# STATED TASK
Copy exactly, and only, the lines from the one with "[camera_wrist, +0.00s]" to the end of the listing; omit pictures.

# INFORMATION PROVIDED
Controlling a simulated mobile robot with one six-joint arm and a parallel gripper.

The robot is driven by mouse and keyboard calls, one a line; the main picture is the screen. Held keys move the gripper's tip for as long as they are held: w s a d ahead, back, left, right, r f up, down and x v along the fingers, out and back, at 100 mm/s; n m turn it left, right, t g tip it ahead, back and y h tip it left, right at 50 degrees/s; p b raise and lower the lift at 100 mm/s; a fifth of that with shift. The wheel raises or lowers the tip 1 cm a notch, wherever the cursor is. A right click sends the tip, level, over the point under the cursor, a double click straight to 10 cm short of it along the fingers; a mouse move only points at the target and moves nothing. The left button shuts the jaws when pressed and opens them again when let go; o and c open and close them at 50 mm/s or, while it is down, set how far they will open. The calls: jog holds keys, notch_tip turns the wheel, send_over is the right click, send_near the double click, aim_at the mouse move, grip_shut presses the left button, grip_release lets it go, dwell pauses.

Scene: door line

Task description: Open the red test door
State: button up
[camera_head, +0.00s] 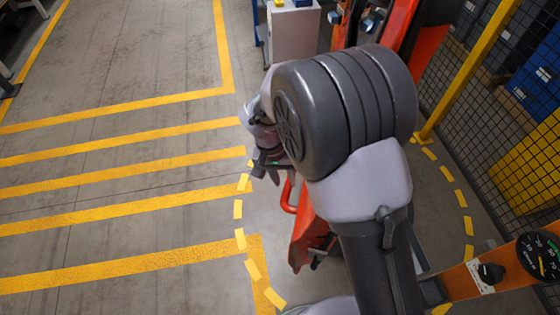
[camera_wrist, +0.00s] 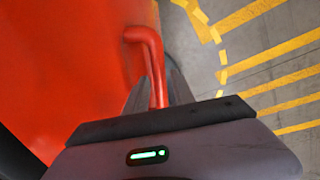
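The red door (camera_wrist: 65,65) fills the left of the wrist view. In the head view its lower part (camera_head: 311,235) shows left of my arm, and my arm hides most of the rest. A bent red bar handle (camera_wrist: 150,48) stands out from the door; it also shows in the head view (camera_head: 288,196). My gripper (camera_wrist: 158,88) is at the handle, with one dark finger on each side and no clear gap seen, so it looks shut on the bar. In the head view my gripper (camera_head: 265,170) is partly hidden behind my wrist.
A dashed yellow arc (camera_head: 240,239) curves on the floor around the door. Yellow floor stripes (camera_head: 120,165) lie left on open floor. A mesh fence (camera_head: 470,130) with a yellow post (camera_head: 465,70) stands right. A dial gauge (camera_head: 541,256) sits on an orange beam at lower right.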

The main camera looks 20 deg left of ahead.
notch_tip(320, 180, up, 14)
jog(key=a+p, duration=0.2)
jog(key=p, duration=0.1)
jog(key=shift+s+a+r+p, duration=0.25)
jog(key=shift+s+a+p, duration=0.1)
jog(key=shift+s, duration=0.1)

# REPLY TO THE TASK
[camera_wrist, +0.00s] 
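The red door (camera_wrist: 65,65) fills the left of the wrist view. In the head view its lower part (camera_head: 311,235) shows left of my arm, and my arm hides most of the rest. A bent red bar handle (camera_wrist: 150,48) stands out from the door; it also shows in the head view (camera_head: 288,196). My gripper (camera_wrist: 158,88) is at the handle, with one dark finger on each side and no clear gap seen, so it looks shut on the bar. In the head view my gripper (camera_head: 265,170) is partly hidden behind my wrist.
A dashed yellow arc (camera_head: 240,239) curves on the floor around the door. Yellow floor stripes (camera_head: 120,165) lie left on open floor. A mesh fence (camera_head: 470,130) with a yellow post (camera_head: 465,70) stands right. A dial gauge (camera_head: 541,256) sits on an orange beam at lower right.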

The main camera looks 20 deg left of ahead.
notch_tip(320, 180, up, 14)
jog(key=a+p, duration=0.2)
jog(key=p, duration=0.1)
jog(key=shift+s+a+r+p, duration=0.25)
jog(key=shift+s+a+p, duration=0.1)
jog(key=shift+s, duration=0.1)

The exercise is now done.